• **Short task**
Write out every single entry exactly.

[Records]

------------------------------

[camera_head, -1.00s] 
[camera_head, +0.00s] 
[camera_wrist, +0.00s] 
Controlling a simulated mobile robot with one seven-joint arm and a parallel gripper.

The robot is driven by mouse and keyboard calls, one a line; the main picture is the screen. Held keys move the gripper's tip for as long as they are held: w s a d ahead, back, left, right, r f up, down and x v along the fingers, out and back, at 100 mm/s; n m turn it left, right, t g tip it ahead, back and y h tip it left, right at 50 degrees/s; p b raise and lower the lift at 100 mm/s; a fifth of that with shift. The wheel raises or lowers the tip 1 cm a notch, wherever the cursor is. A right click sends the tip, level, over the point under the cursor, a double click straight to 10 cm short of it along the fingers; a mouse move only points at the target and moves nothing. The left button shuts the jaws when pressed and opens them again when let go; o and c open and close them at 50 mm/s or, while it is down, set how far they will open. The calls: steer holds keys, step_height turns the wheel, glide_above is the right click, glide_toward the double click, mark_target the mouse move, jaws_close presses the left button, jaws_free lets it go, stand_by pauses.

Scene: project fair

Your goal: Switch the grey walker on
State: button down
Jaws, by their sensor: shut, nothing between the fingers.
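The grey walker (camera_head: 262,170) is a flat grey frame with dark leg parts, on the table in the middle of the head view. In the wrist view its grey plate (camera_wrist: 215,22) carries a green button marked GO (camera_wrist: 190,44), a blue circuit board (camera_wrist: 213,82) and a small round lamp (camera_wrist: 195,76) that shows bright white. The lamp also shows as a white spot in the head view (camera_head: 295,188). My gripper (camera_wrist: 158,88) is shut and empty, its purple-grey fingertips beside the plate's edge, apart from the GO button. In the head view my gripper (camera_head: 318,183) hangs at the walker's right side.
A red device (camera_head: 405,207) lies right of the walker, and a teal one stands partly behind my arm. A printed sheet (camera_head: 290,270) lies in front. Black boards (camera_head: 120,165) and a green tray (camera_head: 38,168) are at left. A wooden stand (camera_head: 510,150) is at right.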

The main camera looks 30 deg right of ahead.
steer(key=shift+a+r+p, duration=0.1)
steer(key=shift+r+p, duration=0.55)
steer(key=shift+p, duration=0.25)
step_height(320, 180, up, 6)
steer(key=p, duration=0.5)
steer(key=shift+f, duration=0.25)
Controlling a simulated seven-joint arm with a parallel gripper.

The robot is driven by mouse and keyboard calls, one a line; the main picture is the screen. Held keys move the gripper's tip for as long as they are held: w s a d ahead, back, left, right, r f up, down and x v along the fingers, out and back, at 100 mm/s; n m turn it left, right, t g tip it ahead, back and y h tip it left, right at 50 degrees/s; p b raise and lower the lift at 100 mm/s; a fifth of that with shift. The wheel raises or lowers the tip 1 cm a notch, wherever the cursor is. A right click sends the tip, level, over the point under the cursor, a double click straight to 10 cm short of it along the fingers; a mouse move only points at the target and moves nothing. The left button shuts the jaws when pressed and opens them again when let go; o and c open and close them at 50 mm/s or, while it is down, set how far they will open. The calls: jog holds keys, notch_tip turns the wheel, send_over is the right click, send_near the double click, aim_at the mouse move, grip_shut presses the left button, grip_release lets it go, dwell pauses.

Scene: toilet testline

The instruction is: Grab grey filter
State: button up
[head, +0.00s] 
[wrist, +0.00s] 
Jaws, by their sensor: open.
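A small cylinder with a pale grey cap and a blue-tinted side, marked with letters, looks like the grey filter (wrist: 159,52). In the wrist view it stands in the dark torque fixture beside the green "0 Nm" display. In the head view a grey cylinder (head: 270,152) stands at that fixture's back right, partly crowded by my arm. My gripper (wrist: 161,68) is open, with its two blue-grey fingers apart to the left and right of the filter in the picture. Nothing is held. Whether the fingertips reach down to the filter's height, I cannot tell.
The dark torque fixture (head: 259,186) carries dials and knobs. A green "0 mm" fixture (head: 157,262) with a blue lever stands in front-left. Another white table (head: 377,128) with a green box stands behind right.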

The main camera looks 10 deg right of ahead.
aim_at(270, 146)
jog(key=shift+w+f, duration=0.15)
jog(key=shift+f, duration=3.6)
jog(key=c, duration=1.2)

------------------------------

• **Result for this task**
[camera_head, -1.00s] 
[camera_head, +0.00s] 
[camera_wrist, +0.00s] 
Controlling a simulated mobile robot with one seven-joint arm and a parallel gripper.

The robot is driven by mouse and keyboard calls, one a line; the main picture is the screen. Held keys move the gripper's tip for as long as they are held: w s a d ahead, back, left, right, r f up, down and x v along the fingers, out and back, at 100 mm/s; n m turn it left, right, t g tip it ahead, back and y h tip it left, right at 50 degrees/s; p b raise and lower the lift at 100 mm/s; a fifth of that with shift. The wheel raises or lowers the tip 1 cm a notch, wherever the cursor is. A right click sends the tip, level, over the point under the cursor, a double click straight to 10 cm short of it along the fingers; a mouse move only points at the target and moves nothing. The left button shuts the jaws when pressed and opens them again when let go; o and c open and close them at 50 mm/s or, while it is down, set how far they will open. The calls: steer holds keys, step_height turns the wheel, glide_above is the right click, glide_toward the double click, mark_target the mouse move, jaws_close presses the left button, jaws_free lets it go, stand_by pauses.

Scene: project fair

Your goal: Switch the grey walker on
State: button down
Jaws, by their sensor: shut, nothing between the fingers.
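The grey walker (camera_head: 262,170) is a flat grey frame with dark leg parts, on the table in the middle of the head view. In the wrist view its grey plate (camera_wrist: 215,22) carries a green button marked GO (camera_wrist: 190,44), a blue circuit board (camera_wrist: 213,82) and a small round lamp (camera_wrist: 195,76) that shows bright white. The lamp also shows as a white spot in the head view (camera_head: 295,188). My gripper (camera_wrist: 158,88) is shut and empty, its purple-grey fingertips beside the plate's edge, apart from the GO button. In the head view my gripper (camera_head: 318,183) hangs at the walker's right side.
A red device (camera_head: 405,207) lies right of the walker, and a teal one stands partly behind my arm. A printed sheet (camera_head: 290,270) lies in front. Black boards (camera_head: 120,165) and a green tray (camera_head: 38,168) are at left. A wooden stand (camera_head: 510,150) is at right.

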The main camera looks 30 deg right of ahead.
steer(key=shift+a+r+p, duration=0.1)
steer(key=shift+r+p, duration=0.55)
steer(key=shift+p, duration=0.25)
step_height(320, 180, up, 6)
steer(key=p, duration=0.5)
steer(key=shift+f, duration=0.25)
Controlling a simulated seven-joint arm with a parallel gripper.

The robot is driven by mouse and keyboard calls, one a line; the main picture is the screen. Held keys move the gripper's tip for as long as they are held: w s a d ahead, back, left, right, r f up, down and x v along the fingers, out and back, at 100 mm/s; n m turn it left, right, t g tip it ahead, back and y h tip it left, right at 50 degrees/s; p b raise and lower the lift at 100 mm/s; a fifth of that with shift. The wheel raises or lowers the tip 1 cm a notch, wherever the cursor is. A right click sends the tip, level, over the point under the cursor, a double click straight to 10 cm short of it along the fingers; a mouse move only points at the target and moves nothing. The left button shuts the jaws when pressed and opens them again when let go; o and c open and close them at 50 mm/s or, while it is down, set how far they will open. The calls: jog holds keys, notch_tip turns the wheel, send_over is the right click, send_near the double click, aim_at the mouse move, grip_shut presses the left button, grip_release lets it go, dwell pauses.

Scene: toilet testline

The instruction is: Grab grey filter
State: button up
[head, +0.00s] 
[wrist, +0.00s] 
Jaws, by their sensor: open.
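A small cylinder with a pale grey cap and a blue-tinted side, marked with letters, looks like the grey filter (wrist: 159,52). In the wrist view it stands in the dark torque fixture beside the green "0 Nm" display. In the head view a grey cylinder (head: 270,152) stands at that fixture's back right, partly crowded by my arm. My gripper (wrist: 161,68) is open, with its two blue-grey fingers apart to the left and right of the filter in the picture. Nothing is held. Whether the fingertips reach down to the filter's height, I cannot tell.
The dark torque fixture (head: 259,186) carries dials and knobs. A green "0 mm" fixture (head: 157,262) with a blue lever stands in front-left. Another white table (head: 377,128) with a green box stands behind right.

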The main camera looks 10 deg right of ahead.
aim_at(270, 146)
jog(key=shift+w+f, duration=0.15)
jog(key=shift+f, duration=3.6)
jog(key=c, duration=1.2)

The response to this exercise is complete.